A cap on bonuses for bankers is set to be scrapped in a bid to make the UK a more attractive financial hub post-Brexit, financial regulators have ruled.

It prompted critics including the Labour Party to attack the “out of touch” move as households grapple with higher bills and living costs.

The decision will remove the limit on bankers’ annual payouts from the end of October, the Financial Conduct Authority (FCA) and Bank of England’s Prudential Regulation Authority (PRA) said.

Current rules limit bonuses to 100% of the salary for employees of banks or building societies, or double with shareholder approval.

The regulations were introduced by the European Union in 2014 as part of efforts to avoid the 2008 financial crisis.

But other leading financial centres outside the EU do not impose a cap, therefore making the UK a less competitive place when it comes to attracting top talent, the PRA found after consulting on the rule.

“The bonus cap has been identified as a factor in limiting labour mobility,” it concluded.

The PRA also said that the cap was having the opposite effect of driving up staff salaries that are not linked to the long-term performance of a firm.

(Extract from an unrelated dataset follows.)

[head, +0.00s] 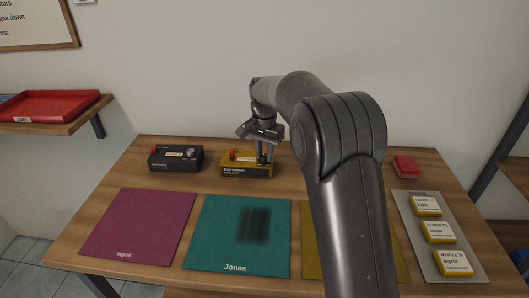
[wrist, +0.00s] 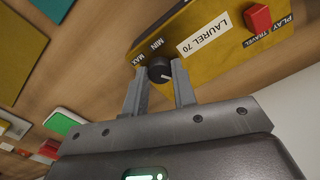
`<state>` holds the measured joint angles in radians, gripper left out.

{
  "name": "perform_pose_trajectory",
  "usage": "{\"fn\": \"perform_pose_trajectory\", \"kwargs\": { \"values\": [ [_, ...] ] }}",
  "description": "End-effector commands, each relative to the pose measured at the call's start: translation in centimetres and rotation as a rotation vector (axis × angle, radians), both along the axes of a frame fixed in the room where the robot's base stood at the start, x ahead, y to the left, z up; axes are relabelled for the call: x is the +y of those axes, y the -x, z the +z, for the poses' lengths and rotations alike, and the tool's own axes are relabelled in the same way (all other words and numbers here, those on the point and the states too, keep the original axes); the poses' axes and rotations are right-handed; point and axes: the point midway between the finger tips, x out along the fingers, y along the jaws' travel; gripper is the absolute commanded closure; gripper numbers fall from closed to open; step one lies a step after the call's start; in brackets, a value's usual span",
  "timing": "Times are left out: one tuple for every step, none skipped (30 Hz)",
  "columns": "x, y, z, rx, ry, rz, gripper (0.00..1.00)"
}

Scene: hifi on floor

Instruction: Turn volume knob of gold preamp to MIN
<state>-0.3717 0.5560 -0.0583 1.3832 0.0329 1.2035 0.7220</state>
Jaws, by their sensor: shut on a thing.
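The gold preamp (head: 236,171) stands at the back middle of the table, with a red switch (head: 233,153) at its left. In the wrist view the gold preamp (wrist: 215,42) shows a "LAUREL 70" label, a red switch by PLAY and TRAVEL, and MIN and MAX marks beside the knob. Its black volume knob (wrist: 159,71) sits between my fingertips. My gripper (head: 265,160) reaches down from above and is shut on the knob. A small light mark shows on the knob, but I cannot tell its setting for certain. In the head view my fingers hide the knob.
A black preamp (head: 176,159) stands to the left. Magenta (head: 139,222), teal (head: 210,245) and yellow (head: 311,240) mats lie in front; my arm covers part of the yellow one. A grey board (head: 411,205) with yellow cards and a red box (head: 406,166) are at right.

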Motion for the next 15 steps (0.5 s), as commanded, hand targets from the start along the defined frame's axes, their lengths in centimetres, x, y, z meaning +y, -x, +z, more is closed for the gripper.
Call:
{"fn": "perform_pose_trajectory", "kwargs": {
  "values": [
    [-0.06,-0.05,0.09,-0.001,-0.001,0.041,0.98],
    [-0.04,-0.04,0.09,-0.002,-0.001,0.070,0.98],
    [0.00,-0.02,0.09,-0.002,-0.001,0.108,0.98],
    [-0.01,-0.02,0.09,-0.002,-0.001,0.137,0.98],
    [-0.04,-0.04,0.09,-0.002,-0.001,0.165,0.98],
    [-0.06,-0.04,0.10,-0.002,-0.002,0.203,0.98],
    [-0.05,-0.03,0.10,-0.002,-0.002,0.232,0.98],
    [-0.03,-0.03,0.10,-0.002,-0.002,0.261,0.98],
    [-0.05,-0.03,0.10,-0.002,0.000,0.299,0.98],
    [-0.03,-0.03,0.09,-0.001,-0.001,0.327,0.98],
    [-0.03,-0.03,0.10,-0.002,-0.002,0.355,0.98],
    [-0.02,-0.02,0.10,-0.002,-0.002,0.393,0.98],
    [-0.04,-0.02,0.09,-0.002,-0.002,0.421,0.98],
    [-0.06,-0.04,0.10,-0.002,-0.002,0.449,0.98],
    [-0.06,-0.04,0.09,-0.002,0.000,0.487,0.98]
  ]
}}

Higher wages therefore cannot be reduced or “clawed back” if a failure or previous misconduct issue later comes to light, it said.

The decision comes a year after former chancellor Kwasi Kwarteng first revealed plans to change the bonus rules, which he said would encourage global banks to create jobs, invest and pay taxes in the City.

He said the bonus limit was pushing up basic salaries and driving activity outside Europe.

But the decision has faced a backlash for rewarding bankers and failing to address cost-of-living concerns affecting households across the UK.

Darren Jones, Labour’s shadow chief secretary to the Treasury, said: “At a time when families are struggling with the cost of living and mortgages are rising, this decision tells you everything you need to know about the priorities of this out of touch Conservative Government.”

Paul Nowak, general secretary of the TUC, criticised the “obscene” decision to lift the bonus cap when “City financiers are already enjoying bumper bonuses”.

“At a time when millions up and down the country are struggling to make ends meet – this is an insult to working people,” he said.

Furthermore, think tank the High Pay Centre argued that scrapping the bonus cap will only benefit a handful of the UK’s “super rich”.

Executive director Luke Hildyard said: “The UK already has more millionaire bankers than the whole of the EU put together yet our economy is stagnant and our public services are in crisis.

“Whether or not the bonus cap was an effective policy measure, we can’t rely on the outsized incomes of a handful of super-rich bankers trickling down to lift slumping living standards for the wider population.”

In response to the decision, a spokesman for the Treasury said: “Decisions on remuneration in the banking sector are for the PRA as the independent statutory regulator.”

Downing Street too appeared to distance ministers from the change.

“The Government’s position is that regulatory independence is important and we don’t intend to cut across that independence,” the Prime Minister’s official spokesman said.